**REQUEST:** Copy out all of the material exactly.

**DATA EXCERPT:**
START
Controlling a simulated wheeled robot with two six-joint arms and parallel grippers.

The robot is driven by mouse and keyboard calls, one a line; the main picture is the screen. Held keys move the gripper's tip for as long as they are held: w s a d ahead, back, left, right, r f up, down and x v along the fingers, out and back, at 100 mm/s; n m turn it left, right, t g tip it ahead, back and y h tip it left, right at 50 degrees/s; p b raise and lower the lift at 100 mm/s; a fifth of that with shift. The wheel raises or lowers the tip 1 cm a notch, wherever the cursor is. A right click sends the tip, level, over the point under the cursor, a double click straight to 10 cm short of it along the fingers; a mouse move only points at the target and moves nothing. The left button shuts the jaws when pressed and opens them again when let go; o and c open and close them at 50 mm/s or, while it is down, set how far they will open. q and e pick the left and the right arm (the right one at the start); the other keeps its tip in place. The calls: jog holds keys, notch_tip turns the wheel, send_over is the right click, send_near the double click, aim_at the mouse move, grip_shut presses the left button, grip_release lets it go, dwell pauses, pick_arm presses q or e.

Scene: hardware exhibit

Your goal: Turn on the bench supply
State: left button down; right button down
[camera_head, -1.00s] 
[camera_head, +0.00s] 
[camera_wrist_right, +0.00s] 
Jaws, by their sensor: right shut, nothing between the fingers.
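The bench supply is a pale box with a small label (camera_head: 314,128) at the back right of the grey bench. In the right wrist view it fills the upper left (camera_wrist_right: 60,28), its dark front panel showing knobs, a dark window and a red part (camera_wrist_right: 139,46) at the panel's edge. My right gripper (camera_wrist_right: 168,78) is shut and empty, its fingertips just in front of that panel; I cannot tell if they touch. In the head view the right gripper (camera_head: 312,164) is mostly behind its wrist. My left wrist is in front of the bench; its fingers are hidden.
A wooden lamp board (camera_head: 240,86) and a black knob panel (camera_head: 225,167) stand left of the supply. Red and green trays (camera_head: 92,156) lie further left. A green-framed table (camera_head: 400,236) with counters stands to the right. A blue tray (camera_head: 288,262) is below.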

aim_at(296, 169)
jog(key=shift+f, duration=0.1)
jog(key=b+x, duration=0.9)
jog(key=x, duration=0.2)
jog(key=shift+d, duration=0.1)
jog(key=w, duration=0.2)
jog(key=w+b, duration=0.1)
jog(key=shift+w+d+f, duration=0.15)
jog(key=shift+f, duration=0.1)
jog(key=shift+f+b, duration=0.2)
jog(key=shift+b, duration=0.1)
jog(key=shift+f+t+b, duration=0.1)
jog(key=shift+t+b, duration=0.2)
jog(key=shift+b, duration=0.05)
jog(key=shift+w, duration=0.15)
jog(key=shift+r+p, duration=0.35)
END
**WORKED SOLUTION:**
Controlling a simulated wheeled robot with two six-joint arms and parallel grippers.

The robot is driven by mouse and keyboard calls, one a line; the main picture is the screen. Held keys move the gripper's tip for as long as they are held: w s a d ahead, back, left, right, r f up, down and x v along the fingers, out and back, at 100 mm/s; n m turn it left, right, t g tip it ahead, back and y h tip it left, right at 50 degrees/s; p b raise and lower the lift at 100 mm/s; a fifth of that with shift. The wheel raises or lowers the tip 1 cm a notch, wherever the cursor is. A right click sends the tip, level, over the point under the cursor, a double click straight to 10 cm short of it along the fingers; a mouse move only points at the target and moves nothing. The left button shuts the jaws when pressed and opens them again when let go; o and c open and close them at 50 mm/s or, while it is down, set how far they will open. q and e pick the left and the right arm (the right one at the start); the other keeps its tip in place. The calls: jog holds keys, notch_tip turns the wheel, send_over is the right click, send_near the double click, aim_at the mouse move, grip_shut presses the left button, grip_release lets it go, dwell pauses, pick_arm presses q or e.

Scene: hardware exhibit

Your goal: Turn on the bench supply
State: left button down; right button down
[camera_head, -1.00s] 
[camera_head, +0.00s] 
[camera_wrist_right, +0.00s] 
Jaws, by their sensor: right shut, nothing between the fingers.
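The bench supply is a pale box with a small label (camera_head: 314,128) at the back right of the grey bench. In the right wrist view it fills the upper left (camera_wrist_right: 60,28), its dark front panel showing knobs, a dark window and a red part (camera_wrist_right: 139,46) at the panel's edge. My right gripper (camera_wrist_right: 168,78) is shut and empty, its fingertips just in front of that panel; I cannot tell if they touch. In the head view the right gripper (camera_head: 312,164) is mostly behind its wrist. My left wrist is in front of the bench; its fingers are hidden.
A wooden lamp board (camera_head: 240,86) and a black knob panel (camera_head: 225,167) stand left of the supply. Red and green trays (camera_head: 92,156) lie further left. A green-framed table (camera_head: 400,236) with counters stands to the right. A blue tray (camera_head: 288,262) is below.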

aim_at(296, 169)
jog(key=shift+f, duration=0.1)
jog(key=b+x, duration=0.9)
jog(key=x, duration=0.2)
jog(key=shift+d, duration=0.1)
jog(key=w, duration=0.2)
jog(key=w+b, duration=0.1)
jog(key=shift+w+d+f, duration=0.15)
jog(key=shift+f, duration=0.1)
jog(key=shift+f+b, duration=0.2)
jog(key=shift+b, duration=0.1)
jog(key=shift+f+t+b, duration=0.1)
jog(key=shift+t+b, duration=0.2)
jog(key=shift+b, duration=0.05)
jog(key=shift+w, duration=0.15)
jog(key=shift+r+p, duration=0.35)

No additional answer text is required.